Procédure devant la cour
Par une requête et un mémoire, enregistrés le 30 juin 2017 et le 13 février 2018, M. B..., représenté par Me C..., demande à la cour :
1°) d'annuler ce jugement du 18 mai 2017 du tribunal administratif de Dijon ;
2°) de lui accorder la restitution du crédit d'impôt au titre de l'année 2013 en application des dispositions de l'article 199 undecies B du code général des impôts ;
3°) de mettre à la charge de l'Etat une somme de 4 000 euros au titre de l'article L. 761-1 du code de justice administrative.
Il soutient que :
- la requête est recevable ;
- le caractère productif de l'investissement implique l'acquisition ou la création de moyens d'exploitation, permanents ou durables, capables de fonctionner de manière autonome selon la doctrine administratif référencée 5 B-15-99 n° 13, 5 B-2425 n° 13, 1-9-1999, 5 B-2-07 n° 22 et 4 H-2-07 n° 18 ;
- l'investissement avait conservé son caractère productif, dès lors que si l'entreprise locataire ne payait plus les loyers, elle n'avait pas cessé son activité, ni l'exploitation du bateau ;
- à titre subsidiaire, à supposer que l'investissement n'était plus productif, les circonstances justifient l'attribution du crédit d'impôt, dès lors que les raisons des manquements reprochés au contribuable relèvent du fait du tiers à raison de la défaillance de la société locataire et de la force majeure eu égard à son état de santé à partir d'octobre 2010, indépendante de sa volonté ; le non-respect des conditions de la réduction d'impôt sont extérieures au contribuable ;
- en application de l'article L. 205 du livre des procédures fiscales, le contribuable est fondé à demander l'imputation du déficit d'exploitation sur le supplément d'impôt sur le revenu résultant de la remise en cause de la réduction d'impôt au titre de l'investissement outre-mer ;
- en vertu du régime de preuve objective applicable à l'espèce, l'administration ne combat pas efficacement les éléments fournis et n'apporte pas la preuve que le bateau n'a pas été exploité ; s'il a admis ne pas avoir perçu de loyers au titre des années 2011 et 2012, l'administration n'avance aucune preuve quant à l'absence de validité du premier versement s'agissant du virement effectué par le transitaire en douane ; il démontre que le locataire n'a pas cessé d'exploiter le bateau malgré l'absence de versement des loyers.

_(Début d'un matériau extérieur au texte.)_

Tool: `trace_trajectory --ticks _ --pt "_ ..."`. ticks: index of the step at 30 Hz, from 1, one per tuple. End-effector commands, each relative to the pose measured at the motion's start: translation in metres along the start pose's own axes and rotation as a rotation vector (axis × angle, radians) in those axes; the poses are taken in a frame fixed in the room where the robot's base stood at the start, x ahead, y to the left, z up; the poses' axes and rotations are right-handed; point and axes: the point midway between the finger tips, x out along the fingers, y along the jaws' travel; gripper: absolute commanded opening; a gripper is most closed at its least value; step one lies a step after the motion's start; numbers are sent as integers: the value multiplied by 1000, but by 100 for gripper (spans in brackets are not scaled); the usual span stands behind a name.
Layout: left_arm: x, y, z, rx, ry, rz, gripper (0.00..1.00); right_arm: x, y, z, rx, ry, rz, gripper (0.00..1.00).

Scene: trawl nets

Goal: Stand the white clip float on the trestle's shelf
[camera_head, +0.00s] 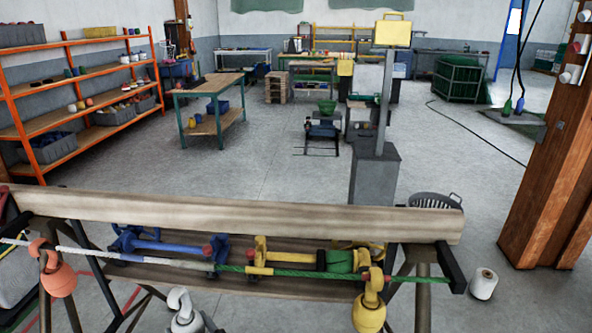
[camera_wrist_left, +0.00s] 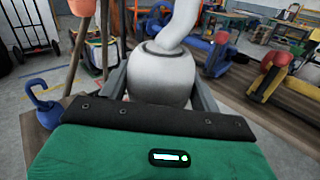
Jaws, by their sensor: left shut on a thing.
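The trestle has a wooden beam (camera_head: 240,216) and a lower shelf (camera_head: 225,282) behind the float. In the wrist view the shelf (camera_wrist_left: 225,110) lies behind and below the float. My right gripper is not in view.
A rope (camera_head: 295,272) runs across the front, with an orange float (camera_head: 60,280) and a yellow float (camera_head: 369,312) on it. A blue clamp (camera_head: 150,244) and a yellow clamp (camera_head: 262,256) are at the shelf. A blue clip float (camera_wrist_left: 46,106) stands left in the wrist view.

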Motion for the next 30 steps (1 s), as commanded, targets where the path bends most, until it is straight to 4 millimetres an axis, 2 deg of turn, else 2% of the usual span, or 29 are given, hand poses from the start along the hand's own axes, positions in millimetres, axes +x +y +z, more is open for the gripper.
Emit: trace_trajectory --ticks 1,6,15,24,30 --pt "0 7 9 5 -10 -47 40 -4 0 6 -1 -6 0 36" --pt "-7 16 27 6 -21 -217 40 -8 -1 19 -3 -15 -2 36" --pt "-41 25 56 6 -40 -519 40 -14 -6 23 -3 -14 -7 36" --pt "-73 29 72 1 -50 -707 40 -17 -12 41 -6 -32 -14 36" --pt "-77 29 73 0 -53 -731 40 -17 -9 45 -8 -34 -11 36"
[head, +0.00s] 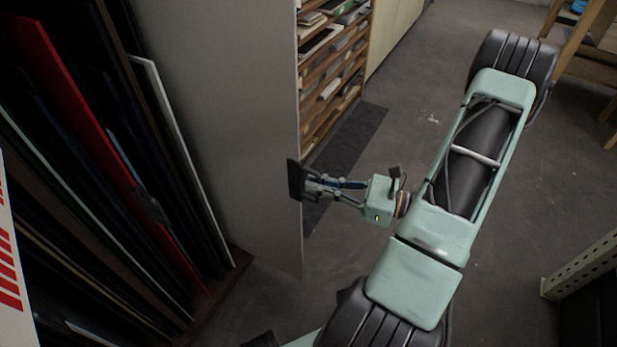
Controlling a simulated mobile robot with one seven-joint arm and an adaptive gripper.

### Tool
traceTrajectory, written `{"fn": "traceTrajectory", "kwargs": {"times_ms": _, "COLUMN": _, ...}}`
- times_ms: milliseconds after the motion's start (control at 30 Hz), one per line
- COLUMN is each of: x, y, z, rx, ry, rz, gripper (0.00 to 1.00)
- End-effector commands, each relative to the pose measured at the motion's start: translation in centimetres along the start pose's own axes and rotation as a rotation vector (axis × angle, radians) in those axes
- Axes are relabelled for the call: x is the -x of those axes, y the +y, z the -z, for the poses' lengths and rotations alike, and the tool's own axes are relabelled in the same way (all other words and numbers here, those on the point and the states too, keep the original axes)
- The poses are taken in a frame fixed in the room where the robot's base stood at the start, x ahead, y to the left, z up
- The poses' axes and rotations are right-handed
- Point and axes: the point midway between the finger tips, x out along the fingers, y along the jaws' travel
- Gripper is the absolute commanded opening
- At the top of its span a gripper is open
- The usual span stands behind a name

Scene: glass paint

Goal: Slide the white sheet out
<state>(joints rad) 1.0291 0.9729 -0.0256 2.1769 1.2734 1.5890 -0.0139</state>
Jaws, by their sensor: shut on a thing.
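The white sheet (225,110) is a large, pale grey-white panel standing on edge beside the rack of sheets. Its right edge runs nearly straight down, and its lower corner extends past the rack's front, above the dark floor. My gripper (299,181) is shut on that right edge, a little below mid-height in the view. A dark finger pad shows on the near face of the sheet; the other finger is mostly hidden behind it. My arm reaches in from the right. The sheet's far left part and upper edge are out of view or hidden.
The rack at left holds several upright sheets, including a red one (95,130) and a dark one with a white edge (180,140). Wooden shelves (335,70) stand behind the white sheet. A perforated metal post (585,265) is at right. Grey floor is open between.

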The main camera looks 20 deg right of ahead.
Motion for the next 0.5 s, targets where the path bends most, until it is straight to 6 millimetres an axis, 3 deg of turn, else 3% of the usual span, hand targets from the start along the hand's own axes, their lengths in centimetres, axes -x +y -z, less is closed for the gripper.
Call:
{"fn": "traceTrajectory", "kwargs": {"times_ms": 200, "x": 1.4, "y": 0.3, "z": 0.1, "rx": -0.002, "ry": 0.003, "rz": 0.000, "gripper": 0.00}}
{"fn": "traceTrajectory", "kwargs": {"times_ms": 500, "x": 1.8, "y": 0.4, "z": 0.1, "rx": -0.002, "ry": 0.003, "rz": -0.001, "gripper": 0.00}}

Par un mémoire en défense, enregistré le 16 janvier 2018, le ministre de l'action et de comptes publics conclut au rejet de la requête.
Le ministre soutient que :
- en l'absence de critique du jugement attaqué, la requête est manifestement irrecevable dans la mesure où elle se borne à reproduire les termes et moyens présentés à l'appui de sa demande de première instance ;
- l'administration a démontré l'absence de caractère productif de l'investissement ;
- aucun des moyens soulevés par M. B... n'est fondé.
Vu :
- les autres pièces du dossier ;
Vu :
- le code général des impôts et le livre des procédures fiscales ;
- le code de justice administrative ;
Les parties ayant été régulièrement averties du jour de l'audience ;
Après avoir entendu au cours de l'audience publique :
- le rapport de Mme D..., première conseillère,
- les conclusions de M. Vallecchia, rapporteur public,
- et les observations de Me C..., représentant de M. B...;
Considérant ce qui suit :
1. Ayant acquis le 8 octobre 2007 dans le cadre de son entreprise individuelle, un voilier donné en location à la société Caraïbe Yachts, située à Pointe-à-Pitre, M. A... B... a bénéficié, à partir de l'imposition des revenus de l'année 2007 et jusqu'en 2012, de la réduction d'impôt en faveur des investissements réalisés outre-mer prévue par les dispositions de l'article 199 undecies B du code général des impôts, pour un montant d'investissement HT de 192 804 euros. Estimant devoir bénéficier de la fraction non utilisée de la réduction d'impôt sur le revenu au titre de l'année 2013, M. B... a présenté, le 12 septembre 2014, une réclamation tendant à la restitution d'une somme de 29 327 euros correspondant au reliquat non imputé de réduction d'impôt dû au titre de l'investissement réalisé outre-mer. L'administration fiscale a rejeté cette demande par décision du 11 mars 2016. Par la présente requête, M. B... relève appel du jugement du 18 mai 2017 par lequel le tribunal administratif de Dijon a rejeté sa demande tendant à la restitution de cette somme.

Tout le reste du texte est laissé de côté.